Shibu’s fascinating character arc compensates for the innate cliche of Jaison’s construct. The former looks like a piece that walked out from a museum, carrying relics from his past around. A photograph in his torn, penniless purse, a decades-old pencil portrait treasured at home, and the tag of inherited insanity the villagers have attached to him. His transformation into a super-villain is seamless and poignant.

Tovino Thomas has an easily likeable quality which comes in handy in Minnal Murali, where he plays a puerile man-child. He does not let his tough physique come in the way of Jaison’s subdued quality; there is so much gentleness in his eyes. Sometimes, he is the second fiddle to Bruce Lee Biji (Femina George), his close friend, who gets a delicious part in the climactic scene. While fighting Shibu, Jaison does not emit a heroic scream or a macho glare but stays as boyish and uneasy as he had always been.

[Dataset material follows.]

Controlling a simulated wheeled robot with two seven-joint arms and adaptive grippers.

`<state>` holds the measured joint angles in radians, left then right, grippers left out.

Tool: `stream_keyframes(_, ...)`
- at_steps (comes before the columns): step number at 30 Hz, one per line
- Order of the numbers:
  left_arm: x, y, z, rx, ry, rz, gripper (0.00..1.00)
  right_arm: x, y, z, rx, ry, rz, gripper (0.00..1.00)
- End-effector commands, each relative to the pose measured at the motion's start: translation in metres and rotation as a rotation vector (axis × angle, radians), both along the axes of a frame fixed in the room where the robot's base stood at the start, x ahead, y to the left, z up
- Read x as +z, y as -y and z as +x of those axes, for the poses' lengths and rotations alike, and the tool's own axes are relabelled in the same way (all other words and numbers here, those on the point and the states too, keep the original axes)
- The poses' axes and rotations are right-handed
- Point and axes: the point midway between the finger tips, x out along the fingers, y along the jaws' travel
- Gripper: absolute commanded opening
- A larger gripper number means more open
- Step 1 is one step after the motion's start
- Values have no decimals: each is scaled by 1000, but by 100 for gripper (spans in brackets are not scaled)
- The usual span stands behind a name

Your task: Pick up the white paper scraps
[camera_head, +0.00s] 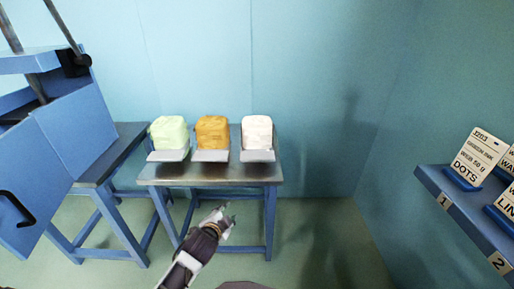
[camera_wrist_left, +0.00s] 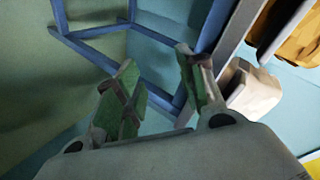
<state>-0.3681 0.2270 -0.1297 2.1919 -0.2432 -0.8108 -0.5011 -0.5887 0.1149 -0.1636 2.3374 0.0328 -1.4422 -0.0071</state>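The white paper scraps (camera_head: 257,133) form a blocky white bundle on a grey tray at the right end of the small blue table (camera_head: 160,174). In the left wrist view, a pale block at the right (camera_wrist_left: 252,92) looks like the same bundle, partly behind a finger. My left gripper (camera_head: 227,212) is below and in front of the table, apart from the bundle. In the left wrist view its green-padded fingers (camera_wrist_left: 160,95) are spread with nothing between them. My right gripper is in neither view.
A green bundle (camera_head: 168,132) and an orange bundle (camera_head: 211,132) sit on trays left of the white one. A large blue press (camera_head: 75,130) stands at the left. A blue shelf (camera_head: 450,200) with signs is at the right. Floor between table and shelf is clear.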

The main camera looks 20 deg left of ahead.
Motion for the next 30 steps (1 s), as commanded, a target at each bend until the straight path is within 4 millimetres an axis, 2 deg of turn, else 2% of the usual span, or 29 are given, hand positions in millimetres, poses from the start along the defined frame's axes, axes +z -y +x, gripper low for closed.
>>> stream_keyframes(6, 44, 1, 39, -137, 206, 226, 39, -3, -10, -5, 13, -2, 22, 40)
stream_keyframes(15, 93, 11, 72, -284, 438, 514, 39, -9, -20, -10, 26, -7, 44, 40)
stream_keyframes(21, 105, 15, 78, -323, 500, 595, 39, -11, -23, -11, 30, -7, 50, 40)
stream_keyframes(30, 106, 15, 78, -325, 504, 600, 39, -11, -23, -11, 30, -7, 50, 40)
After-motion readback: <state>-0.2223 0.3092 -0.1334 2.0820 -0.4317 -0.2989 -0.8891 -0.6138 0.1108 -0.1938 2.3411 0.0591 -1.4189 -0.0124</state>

But Guru Somasundaram’s semi-theatrical, immensely-gratifying performance is the real gift to the viewers. He brings to the screen the force of a wounded animal. When Usha (Shelly Kishore) bestows on him the smallest acts of kindness and love, Shibu is taken aback and overwhelmed, like someone who has never known tenderness. He is majestic, in perfect sync with the film’s grand scale.

Recommended

On reading a little into the plot of Minnal Murali, one could see that the localness of the film is not limited to its setting. Its parochial view on bloodline reflects a mentality that is essentially casteist. Jaison, the son of a hero, ends up becoming a hero. Shibu, the son of an outcast, sets out to burn the village. The characters are trapped in their ancestry. Incidentally, the giant wheel placed in the background of the climactic fight resembles the circular nature of their lives. The lightning must have been a work of the universe, but Shibu and Jaison end up living a life that an utterly insular society designed for them.